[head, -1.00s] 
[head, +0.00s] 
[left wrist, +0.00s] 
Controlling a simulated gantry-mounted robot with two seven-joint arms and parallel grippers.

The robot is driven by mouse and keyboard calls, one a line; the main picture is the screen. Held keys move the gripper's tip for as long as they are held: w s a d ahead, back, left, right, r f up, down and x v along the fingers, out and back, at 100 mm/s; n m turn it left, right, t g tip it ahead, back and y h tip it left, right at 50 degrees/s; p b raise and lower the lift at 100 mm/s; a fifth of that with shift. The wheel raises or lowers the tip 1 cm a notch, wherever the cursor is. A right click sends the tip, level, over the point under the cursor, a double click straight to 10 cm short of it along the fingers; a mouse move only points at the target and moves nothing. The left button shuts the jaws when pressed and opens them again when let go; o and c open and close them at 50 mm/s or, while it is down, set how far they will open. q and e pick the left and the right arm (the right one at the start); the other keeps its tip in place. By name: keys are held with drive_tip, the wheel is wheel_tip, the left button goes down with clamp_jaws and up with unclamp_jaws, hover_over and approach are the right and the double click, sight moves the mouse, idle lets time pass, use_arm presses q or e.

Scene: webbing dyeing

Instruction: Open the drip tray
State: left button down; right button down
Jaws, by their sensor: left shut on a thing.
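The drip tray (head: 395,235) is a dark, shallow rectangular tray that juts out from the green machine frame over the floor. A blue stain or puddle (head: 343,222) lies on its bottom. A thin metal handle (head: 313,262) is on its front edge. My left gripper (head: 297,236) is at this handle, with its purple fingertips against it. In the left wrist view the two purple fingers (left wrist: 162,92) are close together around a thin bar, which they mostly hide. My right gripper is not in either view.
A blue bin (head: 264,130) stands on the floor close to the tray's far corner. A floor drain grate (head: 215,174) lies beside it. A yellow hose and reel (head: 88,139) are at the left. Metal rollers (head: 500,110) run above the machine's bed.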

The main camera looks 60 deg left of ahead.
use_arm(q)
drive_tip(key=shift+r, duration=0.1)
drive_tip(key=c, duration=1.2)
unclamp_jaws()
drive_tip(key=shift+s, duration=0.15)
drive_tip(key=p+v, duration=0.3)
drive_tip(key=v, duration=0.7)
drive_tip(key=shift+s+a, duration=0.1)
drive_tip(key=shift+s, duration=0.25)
○ ○ ○ ○ ○
■ Set task: Where a line holds the string "down", copy that line.

■ Task result:
The robot is driven by mouse and keyboard calls, one a line; the main picture is the screen. Held keys move the gripper's tip for as long as they are held: w s a d ahead, back, left, right, r f up, down and x v along the fingers, out and back, at 100 mm/s; n m turn it left, right, t g tip it ahead, back and y h tip it left, right at 50 degrees/s; p b raise and lower the lift at 100 mm/s; a fifth of that with shift. The wheel raises or lowers the tip 1 cm a notch, wherever the cursor is. A right click sends the tip, level, over the point under the cursor, a double click straight to 10 cm short of it along the fingers; a mouse move only points at the target and moves nothing. The left button shuts the jaws when pressed and opens them again when let go; o and c open and close them at 50 mm/s or, while it is down, set how far they will open. q and e pick the left and the right arm (the right one at the start); the other keeps its tip in place. By name: keys are held with drive_tip, the wheel is wheel_tip, the left button goes down with clamp_jaws and up with unclamp_jaws, hover_over and approach are the right and the double click, sight moves the mouse, idle lets time pass, use_arm presses q or e.
State: left button down; right button down

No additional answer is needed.